Job —
Set out each line from the following listing that includes the word "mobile".

Raw data —
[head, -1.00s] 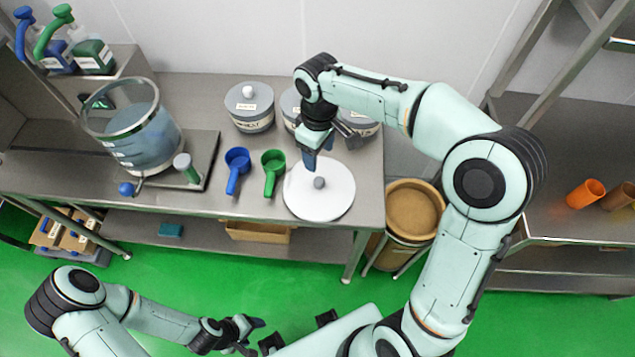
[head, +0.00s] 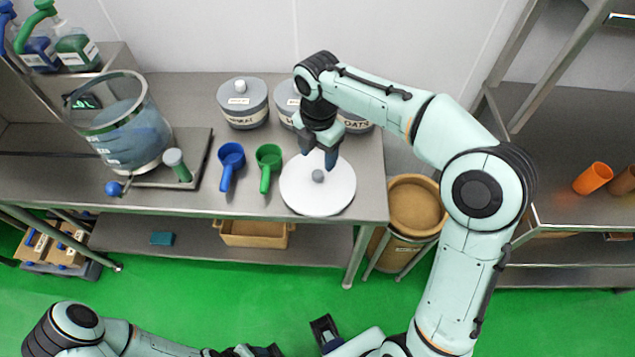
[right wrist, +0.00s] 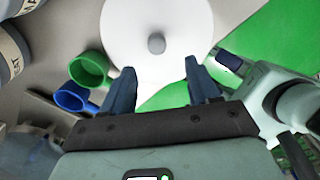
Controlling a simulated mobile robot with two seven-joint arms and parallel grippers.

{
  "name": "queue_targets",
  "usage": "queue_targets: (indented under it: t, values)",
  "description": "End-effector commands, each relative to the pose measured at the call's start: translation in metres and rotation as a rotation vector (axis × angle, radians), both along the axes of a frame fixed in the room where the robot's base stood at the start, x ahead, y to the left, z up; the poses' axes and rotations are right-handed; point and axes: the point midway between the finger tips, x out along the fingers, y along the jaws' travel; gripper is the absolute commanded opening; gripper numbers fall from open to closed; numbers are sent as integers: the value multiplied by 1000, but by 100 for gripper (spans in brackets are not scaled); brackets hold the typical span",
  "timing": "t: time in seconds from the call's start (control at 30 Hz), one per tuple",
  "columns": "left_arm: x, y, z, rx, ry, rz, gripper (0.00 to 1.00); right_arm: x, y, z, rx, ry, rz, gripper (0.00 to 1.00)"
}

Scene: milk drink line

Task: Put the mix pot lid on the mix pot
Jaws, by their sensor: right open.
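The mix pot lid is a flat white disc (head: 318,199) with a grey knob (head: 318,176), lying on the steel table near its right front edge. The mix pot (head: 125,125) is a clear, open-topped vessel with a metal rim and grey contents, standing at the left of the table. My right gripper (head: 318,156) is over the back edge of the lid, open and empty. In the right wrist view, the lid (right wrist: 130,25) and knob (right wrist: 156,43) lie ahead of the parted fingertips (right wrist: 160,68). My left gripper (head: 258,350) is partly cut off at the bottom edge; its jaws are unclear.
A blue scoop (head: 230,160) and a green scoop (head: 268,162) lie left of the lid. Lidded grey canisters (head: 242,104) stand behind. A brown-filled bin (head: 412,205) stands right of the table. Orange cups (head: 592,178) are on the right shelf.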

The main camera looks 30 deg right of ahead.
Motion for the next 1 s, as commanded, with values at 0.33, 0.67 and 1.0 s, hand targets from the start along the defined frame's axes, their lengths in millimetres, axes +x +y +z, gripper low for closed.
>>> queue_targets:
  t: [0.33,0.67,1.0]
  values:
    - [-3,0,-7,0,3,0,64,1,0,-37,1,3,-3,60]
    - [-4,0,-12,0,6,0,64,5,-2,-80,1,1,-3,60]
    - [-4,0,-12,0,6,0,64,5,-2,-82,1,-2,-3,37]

==

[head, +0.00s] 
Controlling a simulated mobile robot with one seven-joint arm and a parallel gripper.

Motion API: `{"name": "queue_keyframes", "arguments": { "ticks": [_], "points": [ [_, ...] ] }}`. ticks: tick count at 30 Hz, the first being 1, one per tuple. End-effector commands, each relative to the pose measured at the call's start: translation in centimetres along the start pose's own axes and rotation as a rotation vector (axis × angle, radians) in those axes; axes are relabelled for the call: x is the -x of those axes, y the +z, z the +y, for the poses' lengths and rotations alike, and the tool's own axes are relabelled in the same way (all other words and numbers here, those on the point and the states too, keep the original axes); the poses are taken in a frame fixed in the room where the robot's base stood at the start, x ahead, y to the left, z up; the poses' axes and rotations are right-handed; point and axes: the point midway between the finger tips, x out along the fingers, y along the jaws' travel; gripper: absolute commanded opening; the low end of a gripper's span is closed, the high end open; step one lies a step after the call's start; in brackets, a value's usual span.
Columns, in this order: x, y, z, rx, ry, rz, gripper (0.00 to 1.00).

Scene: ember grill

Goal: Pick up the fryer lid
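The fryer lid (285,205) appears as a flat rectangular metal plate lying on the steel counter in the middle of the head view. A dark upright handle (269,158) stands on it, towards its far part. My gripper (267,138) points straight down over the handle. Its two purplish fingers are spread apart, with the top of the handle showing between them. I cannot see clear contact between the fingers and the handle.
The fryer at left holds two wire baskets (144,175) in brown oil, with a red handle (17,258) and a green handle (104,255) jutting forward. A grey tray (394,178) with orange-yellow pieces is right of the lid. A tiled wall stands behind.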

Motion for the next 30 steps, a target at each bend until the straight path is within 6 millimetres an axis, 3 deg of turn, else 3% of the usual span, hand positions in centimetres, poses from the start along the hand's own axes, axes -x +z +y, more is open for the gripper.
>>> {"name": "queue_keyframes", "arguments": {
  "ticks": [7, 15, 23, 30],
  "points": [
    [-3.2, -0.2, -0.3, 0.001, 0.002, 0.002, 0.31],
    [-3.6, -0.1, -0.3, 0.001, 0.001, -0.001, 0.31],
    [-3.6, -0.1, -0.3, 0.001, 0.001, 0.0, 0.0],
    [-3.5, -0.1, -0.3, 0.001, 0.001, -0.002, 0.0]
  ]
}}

Task output —
Controlling a simulated mobile robot with two seven-joint arms and parallel grippers.
Controlling a simulated mobile robot with one seven-joint arm and a parallel gripper.

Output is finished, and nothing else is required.